* **Stored data**
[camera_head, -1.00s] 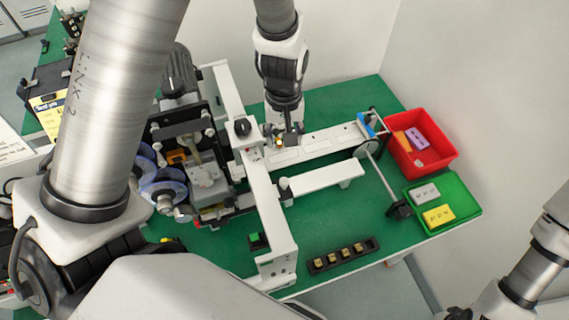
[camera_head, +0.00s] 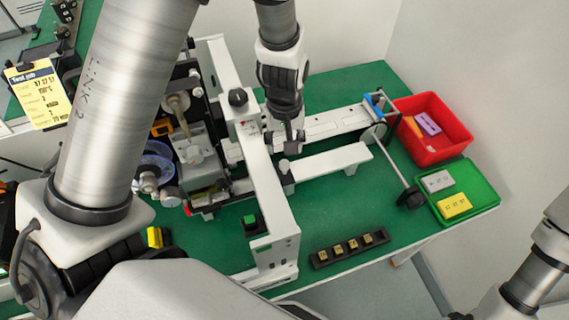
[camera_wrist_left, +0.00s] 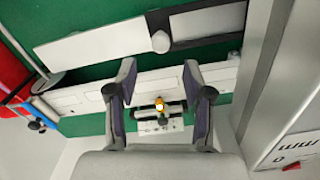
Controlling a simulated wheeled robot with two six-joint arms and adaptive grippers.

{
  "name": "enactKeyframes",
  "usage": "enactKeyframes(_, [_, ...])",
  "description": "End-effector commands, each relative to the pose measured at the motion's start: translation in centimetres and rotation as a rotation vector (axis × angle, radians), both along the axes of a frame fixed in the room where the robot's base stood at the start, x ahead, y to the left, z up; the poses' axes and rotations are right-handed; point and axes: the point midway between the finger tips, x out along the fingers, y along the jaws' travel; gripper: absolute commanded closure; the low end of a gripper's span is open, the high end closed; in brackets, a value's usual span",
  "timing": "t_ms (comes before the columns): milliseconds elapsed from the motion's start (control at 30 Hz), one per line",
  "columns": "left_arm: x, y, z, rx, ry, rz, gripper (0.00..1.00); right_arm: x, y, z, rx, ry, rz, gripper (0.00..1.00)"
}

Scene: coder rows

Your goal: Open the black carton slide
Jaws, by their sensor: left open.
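My left gripper (camera_head: 287,143) hangs over the white rail of the machine, next to the upright frame. In the left wrist view its two fingers (camera_wrist_left: 160,76) are apart, with no object clamped. I cannot tell surely whether this black part is the carton slide. In the head view my gripper hides it. My right forearm (camera_head: 530,270) shows at bottom right; its gripper is out of frame.
A white bar (camera_head: 330,162) with a grey knob (camera_head: 284,166) lies close to my left gripper. The white frame (camera_head: 262,170) with a black knob (camera_head: 238,97) stands left. A red bin (camera_head: 462,145), green tray (camera_head: 487,178) and black block holder (camera_head: 348,249) surround free green table.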

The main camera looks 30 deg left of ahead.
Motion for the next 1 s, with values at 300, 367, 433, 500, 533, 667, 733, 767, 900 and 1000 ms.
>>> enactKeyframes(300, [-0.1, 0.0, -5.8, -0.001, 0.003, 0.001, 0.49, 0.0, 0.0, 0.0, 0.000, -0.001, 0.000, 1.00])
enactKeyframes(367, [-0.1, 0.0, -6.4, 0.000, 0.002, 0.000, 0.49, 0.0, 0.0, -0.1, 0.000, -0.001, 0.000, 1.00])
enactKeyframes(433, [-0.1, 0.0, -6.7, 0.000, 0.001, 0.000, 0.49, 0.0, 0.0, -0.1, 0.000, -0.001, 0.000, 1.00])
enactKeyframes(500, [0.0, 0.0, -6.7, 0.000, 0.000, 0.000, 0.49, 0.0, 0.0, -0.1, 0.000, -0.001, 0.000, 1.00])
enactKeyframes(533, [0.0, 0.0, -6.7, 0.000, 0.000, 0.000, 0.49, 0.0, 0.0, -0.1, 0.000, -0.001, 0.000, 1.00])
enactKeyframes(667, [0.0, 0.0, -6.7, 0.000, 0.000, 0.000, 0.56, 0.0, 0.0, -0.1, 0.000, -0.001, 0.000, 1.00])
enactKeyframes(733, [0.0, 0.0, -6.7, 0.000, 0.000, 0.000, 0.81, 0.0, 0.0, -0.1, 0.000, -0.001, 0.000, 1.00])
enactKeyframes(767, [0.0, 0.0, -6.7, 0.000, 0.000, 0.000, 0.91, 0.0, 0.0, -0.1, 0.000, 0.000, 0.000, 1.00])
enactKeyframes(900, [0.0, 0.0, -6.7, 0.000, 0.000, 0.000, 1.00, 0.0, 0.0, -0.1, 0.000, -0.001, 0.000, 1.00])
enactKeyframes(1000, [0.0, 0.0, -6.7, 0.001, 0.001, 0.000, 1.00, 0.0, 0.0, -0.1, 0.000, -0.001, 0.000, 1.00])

* **Written problem**
Check every line of the data above for the string "robot", and copy those that have it.

* **Exercise response**
Controlling a simulated wheeled robot with two six-joint arms and adaptive grippers.
  "description": "End-effector commands, each relative to the pose measured at the motion's start: translation in centimetres and rotation as a rotation vector (axis × angle, radians), both along the axes of a frame fixed in the room where the robot's base stood at the start, x ahead, y to the left, z up; the poses' axes and rotations are right-handed; point and axes: the point midway between the finger tips, x out along the fingers, y along the jaws' travel; gripper: absolute commanded closure; the low end of a gripper's span is open, the high end closed; in brackets, a value's usual span",

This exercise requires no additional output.